▶ Data shown:
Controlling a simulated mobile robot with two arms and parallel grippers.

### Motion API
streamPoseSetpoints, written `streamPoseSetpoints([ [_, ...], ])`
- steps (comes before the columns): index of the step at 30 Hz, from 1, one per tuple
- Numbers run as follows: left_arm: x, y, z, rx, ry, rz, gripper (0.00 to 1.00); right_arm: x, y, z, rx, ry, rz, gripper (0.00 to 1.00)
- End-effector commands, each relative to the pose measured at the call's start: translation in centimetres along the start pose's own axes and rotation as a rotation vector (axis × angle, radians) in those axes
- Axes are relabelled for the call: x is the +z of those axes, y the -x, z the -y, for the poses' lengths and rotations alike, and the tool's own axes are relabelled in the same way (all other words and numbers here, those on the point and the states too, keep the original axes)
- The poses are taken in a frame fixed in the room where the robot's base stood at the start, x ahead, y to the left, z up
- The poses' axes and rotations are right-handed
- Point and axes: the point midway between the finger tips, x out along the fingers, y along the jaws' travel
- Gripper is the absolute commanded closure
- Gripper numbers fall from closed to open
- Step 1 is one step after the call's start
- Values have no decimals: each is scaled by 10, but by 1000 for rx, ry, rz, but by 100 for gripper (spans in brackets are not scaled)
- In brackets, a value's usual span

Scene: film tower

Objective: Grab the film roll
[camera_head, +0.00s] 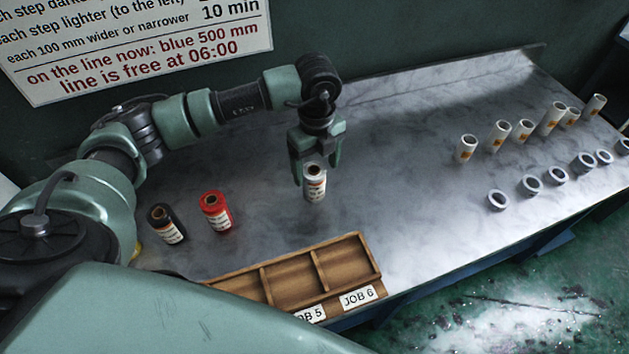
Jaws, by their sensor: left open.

--

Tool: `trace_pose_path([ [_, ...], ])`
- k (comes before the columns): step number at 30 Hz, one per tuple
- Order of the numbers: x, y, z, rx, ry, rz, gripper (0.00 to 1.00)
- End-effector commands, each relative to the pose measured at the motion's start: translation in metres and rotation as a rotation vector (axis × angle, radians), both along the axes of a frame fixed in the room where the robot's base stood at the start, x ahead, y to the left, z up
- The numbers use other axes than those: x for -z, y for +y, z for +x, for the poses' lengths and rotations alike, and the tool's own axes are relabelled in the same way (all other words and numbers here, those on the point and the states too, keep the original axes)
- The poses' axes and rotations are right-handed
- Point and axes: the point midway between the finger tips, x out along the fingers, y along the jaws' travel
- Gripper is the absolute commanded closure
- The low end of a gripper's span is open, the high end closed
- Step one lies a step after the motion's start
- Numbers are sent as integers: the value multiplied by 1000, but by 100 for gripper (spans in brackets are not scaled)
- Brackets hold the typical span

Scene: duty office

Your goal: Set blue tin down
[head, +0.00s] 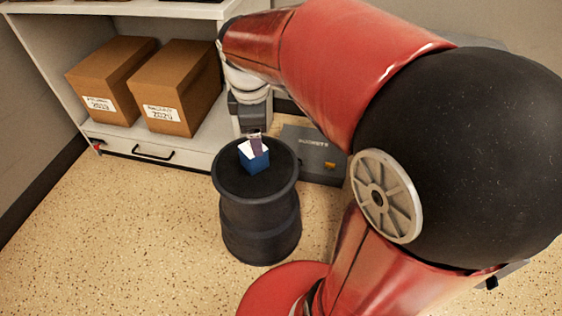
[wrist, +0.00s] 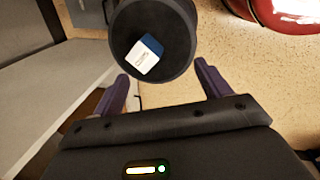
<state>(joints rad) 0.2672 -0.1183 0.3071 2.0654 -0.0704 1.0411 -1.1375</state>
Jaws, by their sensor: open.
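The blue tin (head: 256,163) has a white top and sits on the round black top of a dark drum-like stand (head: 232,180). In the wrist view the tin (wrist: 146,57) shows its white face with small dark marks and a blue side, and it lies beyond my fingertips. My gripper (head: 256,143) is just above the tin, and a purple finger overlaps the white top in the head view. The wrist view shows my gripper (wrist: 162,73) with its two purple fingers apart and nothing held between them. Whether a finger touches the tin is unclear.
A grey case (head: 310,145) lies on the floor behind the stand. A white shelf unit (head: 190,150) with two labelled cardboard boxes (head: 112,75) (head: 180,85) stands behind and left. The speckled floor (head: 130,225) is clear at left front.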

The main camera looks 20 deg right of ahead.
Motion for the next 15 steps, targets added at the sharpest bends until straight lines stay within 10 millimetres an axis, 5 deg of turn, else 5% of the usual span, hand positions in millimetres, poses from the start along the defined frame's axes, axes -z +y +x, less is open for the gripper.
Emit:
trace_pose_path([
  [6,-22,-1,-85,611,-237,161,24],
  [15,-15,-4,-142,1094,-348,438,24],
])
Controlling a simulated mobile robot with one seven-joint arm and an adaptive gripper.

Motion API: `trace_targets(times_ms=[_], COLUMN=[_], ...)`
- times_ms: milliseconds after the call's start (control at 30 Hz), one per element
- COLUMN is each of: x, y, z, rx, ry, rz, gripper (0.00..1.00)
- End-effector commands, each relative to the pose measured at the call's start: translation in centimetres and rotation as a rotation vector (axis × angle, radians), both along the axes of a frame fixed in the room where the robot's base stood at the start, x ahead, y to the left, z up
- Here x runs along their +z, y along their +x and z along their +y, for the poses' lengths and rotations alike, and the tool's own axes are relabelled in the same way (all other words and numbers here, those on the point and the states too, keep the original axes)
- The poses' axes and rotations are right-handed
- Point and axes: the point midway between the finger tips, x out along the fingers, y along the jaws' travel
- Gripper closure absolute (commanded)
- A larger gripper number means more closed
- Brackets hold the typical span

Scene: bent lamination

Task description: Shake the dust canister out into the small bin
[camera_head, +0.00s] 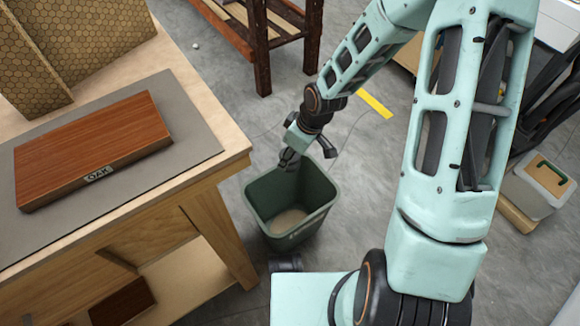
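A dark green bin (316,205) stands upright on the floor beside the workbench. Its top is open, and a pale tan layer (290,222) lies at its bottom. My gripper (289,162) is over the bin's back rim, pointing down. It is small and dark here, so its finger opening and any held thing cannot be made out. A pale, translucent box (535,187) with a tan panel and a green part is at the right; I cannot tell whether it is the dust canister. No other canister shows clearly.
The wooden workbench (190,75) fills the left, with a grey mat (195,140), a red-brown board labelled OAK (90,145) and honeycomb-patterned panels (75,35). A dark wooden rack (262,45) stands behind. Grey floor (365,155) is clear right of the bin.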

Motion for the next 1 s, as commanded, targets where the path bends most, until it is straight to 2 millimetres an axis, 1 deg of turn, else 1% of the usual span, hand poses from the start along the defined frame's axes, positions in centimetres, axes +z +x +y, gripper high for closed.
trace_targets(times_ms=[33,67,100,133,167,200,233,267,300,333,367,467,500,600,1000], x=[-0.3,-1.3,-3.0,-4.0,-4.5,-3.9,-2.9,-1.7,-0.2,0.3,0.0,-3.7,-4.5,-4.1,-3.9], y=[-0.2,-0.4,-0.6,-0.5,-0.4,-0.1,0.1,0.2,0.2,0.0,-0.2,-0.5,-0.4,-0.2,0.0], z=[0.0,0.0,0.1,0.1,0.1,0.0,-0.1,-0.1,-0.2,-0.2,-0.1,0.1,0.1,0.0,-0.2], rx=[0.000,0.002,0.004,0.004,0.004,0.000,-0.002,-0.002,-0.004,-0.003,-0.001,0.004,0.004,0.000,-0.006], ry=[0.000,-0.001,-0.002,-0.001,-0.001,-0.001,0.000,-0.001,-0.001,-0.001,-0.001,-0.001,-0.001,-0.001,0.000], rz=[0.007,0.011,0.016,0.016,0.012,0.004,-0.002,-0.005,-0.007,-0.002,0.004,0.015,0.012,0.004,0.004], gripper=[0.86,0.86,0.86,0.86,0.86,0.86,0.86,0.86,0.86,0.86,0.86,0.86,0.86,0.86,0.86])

▶ Short exercise:
Transcribe only the lines above that start at the line containing "- Numbers are" and end at the line containing "<state>(joints rad) 0.2672". Omit pictures.

▶ In response:
- Numbers are sent as integers: the value multiplied by 1000, but by 100 for gripper (spans in brackets are not scaled)
- Brackets hold the typical span

Scene: duty office

Your goal: Set blue tin down
[head, +0.00s] 
[wrist, +0.00s] 
<state>(joints rad) 0.2672 -0.1183 0.3071 2.0654 -0.0704 1.0411 -1.1375</state>

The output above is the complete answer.